La regia divide il pubblico
È l’opera degli esordi. Per la prima volta il direttore d’orchestra Giacomo Sagripanti, 28 anni, suona a Cagliari e debutta in Traviata . Per la prima volta Roberto De Candia è Germont in un teatro italiano. Per la prima volta il sindaco Massimo Zedda, 35 anni, segue un’opera lirica in platea, abito scuro e cravatta, accanto al presidente della Regione Cappellacci e al Sovrintendente Di Benedetto. È una Traviata ringiovanita di un centinaio d’anni anche quella che viene proposta sul palco dal regista-baritono Alfonso Antoniozzi. E non tutti naturalmente apprezzano. Come sempre accade quando una regia è innovativa, il pubblico si divide. C’è chi sente nostalgia delle zingarelle e dei toreador, chi rimpiange le crinoline ottocentesche, chi non accetta che Violetta sia vestita «com’ero io, negli anni del liceo». Molti altri, al contrario, trovano estremamente interessante la scelta registica. Raffinata nella scenografia, elegante in quel continuo richiamo a Le Corbusier e alle sue architetture razionaliste, particolarmente azzeccata in quella soluzione finale dello sdoppiamento.
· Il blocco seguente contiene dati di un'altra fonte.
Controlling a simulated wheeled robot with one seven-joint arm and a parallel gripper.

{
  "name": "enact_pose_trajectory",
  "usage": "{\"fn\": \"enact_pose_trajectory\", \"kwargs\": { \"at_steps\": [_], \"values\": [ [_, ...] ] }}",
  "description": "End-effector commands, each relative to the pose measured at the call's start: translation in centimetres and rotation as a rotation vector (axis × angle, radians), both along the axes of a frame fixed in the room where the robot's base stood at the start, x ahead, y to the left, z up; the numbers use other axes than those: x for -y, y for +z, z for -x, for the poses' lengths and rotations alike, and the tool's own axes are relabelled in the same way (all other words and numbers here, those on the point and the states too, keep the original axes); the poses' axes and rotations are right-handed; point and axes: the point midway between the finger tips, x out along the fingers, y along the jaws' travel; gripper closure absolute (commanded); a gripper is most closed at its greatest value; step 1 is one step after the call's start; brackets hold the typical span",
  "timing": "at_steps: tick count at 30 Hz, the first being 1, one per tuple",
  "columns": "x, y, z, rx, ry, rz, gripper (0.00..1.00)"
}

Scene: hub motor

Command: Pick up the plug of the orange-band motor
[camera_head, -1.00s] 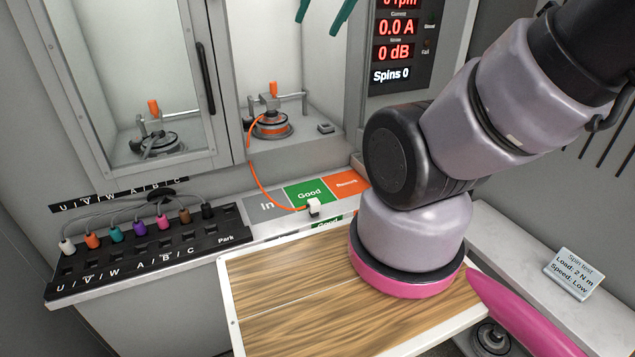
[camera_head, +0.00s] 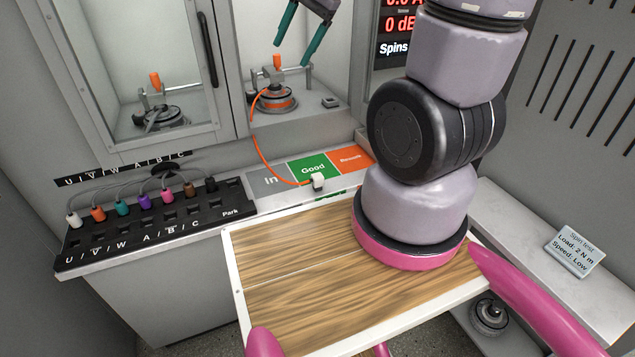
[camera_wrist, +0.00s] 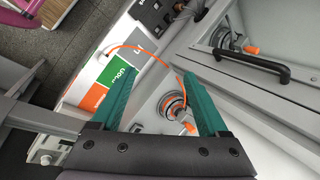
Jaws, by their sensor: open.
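The orange-band motor (camera_head: 275,99) sits in the open right bay, clamped in a fixture. Its orange cable (camera_head: 256,150) curves down to a white plug (camera_head: 318,181) resting at the front of the green "Good" area. My gripper (camera_head: 293,53) is open and empty, high in front of the right bay, above the plug and apart from it. In the wrist view, my open green fingers (camera_wrist: 158,75) frame the area near the motor (camera_wrist: 172,105), and the orange cable (camera_wrist: 140,50) runs to the green area.
A black rack (camera_head: 150,228) with several coloured plugs stands at the left. The left bay has a glass door with a black handle (camera_head: 207,63). A spin test card (camera_head: 575,251) lies on the right ledge.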

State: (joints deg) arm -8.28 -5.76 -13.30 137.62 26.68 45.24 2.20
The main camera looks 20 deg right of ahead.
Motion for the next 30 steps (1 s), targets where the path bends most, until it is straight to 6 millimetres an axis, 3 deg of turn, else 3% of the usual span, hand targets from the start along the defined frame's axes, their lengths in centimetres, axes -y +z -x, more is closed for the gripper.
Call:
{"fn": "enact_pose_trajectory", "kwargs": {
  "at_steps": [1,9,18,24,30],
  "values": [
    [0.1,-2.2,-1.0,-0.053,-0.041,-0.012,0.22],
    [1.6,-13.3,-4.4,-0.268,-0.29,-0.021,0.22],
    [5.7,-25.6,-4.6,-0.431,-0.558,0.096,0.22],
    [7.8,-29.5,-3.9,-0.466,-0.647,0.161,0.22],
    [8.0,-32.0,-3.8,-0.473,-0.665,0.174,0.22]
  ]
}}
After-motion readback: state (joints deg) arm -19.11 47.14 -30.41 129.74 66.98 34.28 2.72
L’allestimento del Comunale di Bologna che ha debuttato alcuni mesi fa con la solita, straordinaria Mariella Devia, proporrà in città altre cinque recite. Ad alternarsi con la protagonista Annamaria Dell’Oste, (applaudita ieri con l’intera compagnia, l’orchestra, il coro, il direttore Sagripanti e il maestro del coro Fogliazza, a domani la critica musicale) sarà la giovane Maria Ligresta. Un esordio molto atteso anche il suo, nei panni di Violetta.
Nel clima di festa che ha riacceso finalmente il teatro, e ha coinvolto nell’applauso finale tutti i protagonisti, c’è stato spazio per un dono. Una fotografia di Giuseppe Verdi che un architetto milanese, Paolo Giussani, ha voluto lasciare al teatro in segno di stima e ammirazione per Orchestra e Coro. La foto riporta una dedica autografa del musicista alla contessa Clara Maffei Carrara Spinelli di Bergamo, ed è datata 14 maggio 1867. Ottantaquattro anni, l’ex professore di Scienza delle costruzioni del Politecnico vive da due anni a Cagliari ed è abbonato al Lirico. Ieri, accompagnato dalla collega Giuseppina Bellu, ha consegnato al sovrintendente la foto di Verdi che ora appartiene al teatro.